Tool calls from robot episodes
★ ★ ★ ★ ★ ★ ★

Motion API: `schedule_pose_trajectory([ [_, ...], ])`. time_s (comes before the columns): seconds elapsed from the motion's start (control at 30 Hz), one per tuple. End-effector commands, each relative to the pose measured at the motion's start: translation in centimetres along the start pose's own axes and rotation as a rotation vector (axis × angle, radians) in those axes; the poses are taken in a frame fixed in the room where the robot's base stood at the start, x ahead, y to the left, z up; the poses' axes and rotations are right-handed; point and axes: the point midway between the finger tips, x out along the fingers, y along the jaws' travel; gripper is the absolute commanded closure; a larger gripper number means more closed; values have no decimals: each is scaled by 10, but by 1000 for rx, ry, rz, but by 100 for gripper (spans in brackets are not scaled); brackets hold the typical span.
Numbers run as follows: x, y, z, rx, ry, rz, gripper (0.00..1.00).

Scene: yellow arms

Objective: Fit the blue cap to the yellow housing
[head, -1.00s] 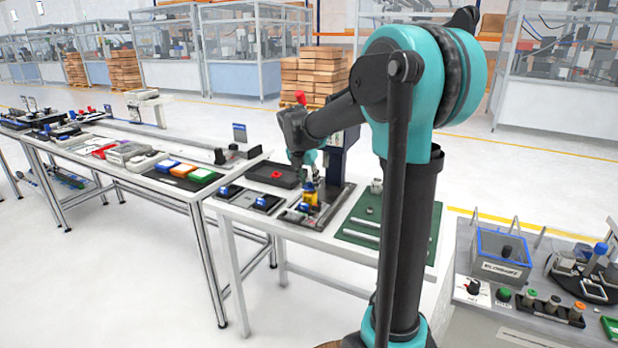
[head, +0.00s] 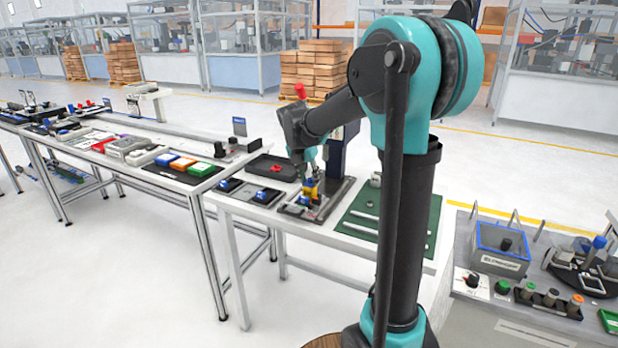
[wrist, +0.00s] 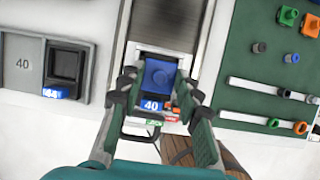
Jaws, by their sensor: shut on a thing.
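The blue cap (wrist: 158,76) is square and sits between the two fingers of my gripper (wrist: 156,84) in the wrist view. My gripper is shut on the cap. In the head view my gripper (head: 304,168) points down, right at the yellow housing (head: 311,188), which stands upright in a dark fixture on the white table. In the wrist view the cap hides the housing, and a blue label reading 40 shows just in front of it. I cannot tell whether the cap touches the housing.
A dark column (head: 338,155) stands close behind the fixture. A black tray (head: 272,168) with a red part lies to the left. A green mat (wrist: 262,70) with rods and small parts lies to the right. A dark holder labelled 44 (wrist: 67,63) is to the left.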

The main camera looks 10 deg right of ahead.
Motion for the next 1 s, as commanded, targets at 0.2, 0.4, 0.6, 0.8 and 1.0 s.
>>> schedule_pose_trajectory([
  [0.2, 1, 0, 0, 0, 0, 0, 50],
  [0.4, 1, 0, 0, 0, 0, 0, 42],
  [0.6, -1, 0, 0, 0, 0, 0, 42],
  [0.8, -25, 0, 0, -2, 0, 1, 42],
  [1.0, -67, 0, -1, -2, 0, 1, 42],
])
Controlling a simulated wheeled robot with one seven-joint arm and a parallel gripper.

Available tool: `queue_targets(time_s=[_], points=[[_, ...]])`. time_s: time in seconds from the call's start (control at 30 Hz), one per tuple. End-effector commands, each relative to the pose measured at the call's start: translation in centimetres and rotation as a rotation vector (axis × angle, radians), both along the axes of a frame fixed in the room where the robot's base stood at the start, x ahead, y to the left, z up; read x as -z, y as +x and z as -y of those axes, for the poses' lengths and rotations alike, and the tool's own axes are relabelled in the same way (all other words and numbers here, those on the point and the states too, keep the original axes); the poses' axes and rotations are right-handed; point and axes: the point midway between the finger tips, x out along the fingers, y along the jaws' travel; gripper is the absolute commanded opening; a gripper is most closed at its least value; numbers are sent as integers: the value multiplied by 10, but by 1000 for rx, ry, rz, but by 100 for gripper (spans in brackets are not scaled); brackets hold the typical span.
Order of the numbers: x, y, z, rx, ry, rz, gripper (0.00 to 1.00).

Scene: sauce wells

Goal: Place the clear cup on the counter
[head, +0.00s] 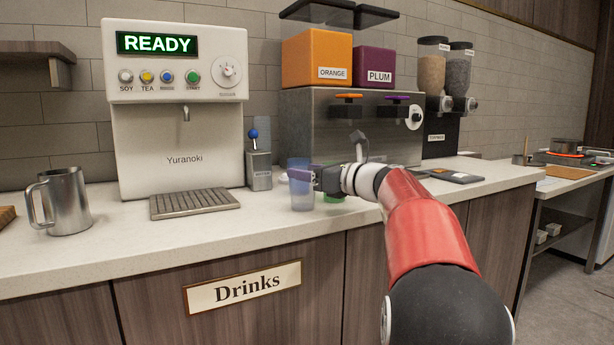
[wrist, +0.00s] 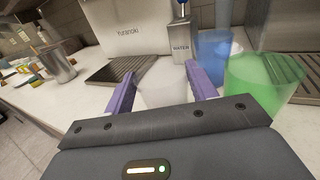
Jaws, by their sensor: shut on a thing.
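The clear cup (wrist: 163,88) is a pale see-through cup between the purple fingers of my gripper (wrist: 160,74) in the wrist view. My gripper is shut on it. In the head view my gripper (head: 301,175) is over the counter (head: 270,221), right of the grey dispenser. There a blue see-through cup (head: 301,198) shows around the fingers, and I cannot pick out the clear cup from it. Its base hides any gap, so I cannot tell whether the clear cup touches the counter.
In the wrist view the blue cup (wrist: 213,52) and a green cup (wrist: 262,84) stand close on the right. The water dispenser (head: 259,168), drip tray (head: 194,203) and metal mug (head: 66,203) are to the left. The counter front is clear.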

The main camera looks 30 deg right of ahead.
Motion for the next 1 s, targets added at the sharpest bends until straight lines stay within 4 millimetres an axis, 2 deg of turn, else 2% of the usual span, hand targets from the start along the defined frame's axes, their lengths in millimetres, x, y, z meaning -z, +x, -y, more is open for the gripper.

★ ★ ★ ★ ★ ★ ★

WHAT TO DO
Select all lines in the listing above where the word "camera" appears, and show them.

THE OUTPUT
The main camera looks 10 deg right of ahead.
The main camera looks 30 deg right of ahead.

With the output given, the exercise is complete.